Le gouvernement de M. Dominique de Villepin avait jugé nécessaire de recourir à la loi pour autoriser cette décentralisation, expressément prévue par les règlements communautaires, car la compétence des préfets de région repose sur une base légale.
Toutefois, depuis la loi du 13 août 2004 relative aux libertés et responsabilités locales, cette compétence n'est plus exclusive. Dès lors, la décentralisation de la gestion des fonds structurels européens ne nécessite sans doute pas l'intervention du législateur.
L'expérimentation en cours depuis quelques années mérite d'être poursuivie au regard des résultats obtenus par les collectivités territoriales qui y ont participé, notamment ceux de la région Alsace, mais également des craintes suscitées par la perspective d'une gestion totalement décentralisée des crédits de la politique de cohésion.
L'octroi d'importantes subventions globales à de nombreuses collectivités territoriales pour la mise en oeuvre des programmes opérationnels financés par le Fonds européen de développement régional, le FEDER, et le Fonds social européen, le FSE, dans le cadre de l'objectif « compétitivité régionale et emploi » de la politique de cohésion économique et sociale, mérite également d'être approuvé.

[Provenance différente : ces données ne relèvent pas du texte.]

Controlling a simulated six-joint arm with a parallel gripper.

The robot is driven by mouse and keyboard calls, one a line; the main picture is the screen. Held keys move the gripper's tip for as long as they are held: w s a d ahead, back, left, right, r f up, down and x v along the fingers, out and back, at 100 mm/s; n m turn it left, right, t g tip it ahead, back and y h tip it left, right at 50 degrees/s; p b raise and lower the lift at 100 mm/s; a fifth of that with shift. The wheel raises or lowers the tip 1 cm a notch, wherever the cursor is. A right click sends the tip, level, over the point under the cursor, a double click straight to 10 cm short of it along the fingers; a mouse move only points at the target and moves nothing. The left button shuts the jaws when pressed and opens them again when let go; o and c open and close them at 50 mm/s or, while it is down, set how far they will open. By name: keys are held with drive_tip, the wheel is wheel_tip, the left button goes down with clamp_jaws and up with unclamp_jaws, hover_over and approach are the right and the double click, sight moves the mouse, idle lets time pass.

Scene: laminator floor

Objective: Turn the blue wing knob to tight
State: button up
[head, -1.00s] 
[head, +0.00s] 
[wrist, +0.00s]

La plupart des conseils régionaux sont ainsi délégataires d'environ 40 % des crédits des programmes opérationnels régionaux financés par le FEDER. Certes, ils ne sont pas formellement autorités de gestion de ces programmes. Pour autant, l'intérêt d'une telle désignation doit sans doute être relativisé car, si elle expose la collectivité publique qui en bénéfice à d'importantes contraintes, elle ne la dispense pas d'associer les autres collectivités publiques à la sélection et à la mise en oeuvre des projets à financer.
Sous le bénéfice de ces observations, la commission des lois a adopté sans modification la proposition de loi.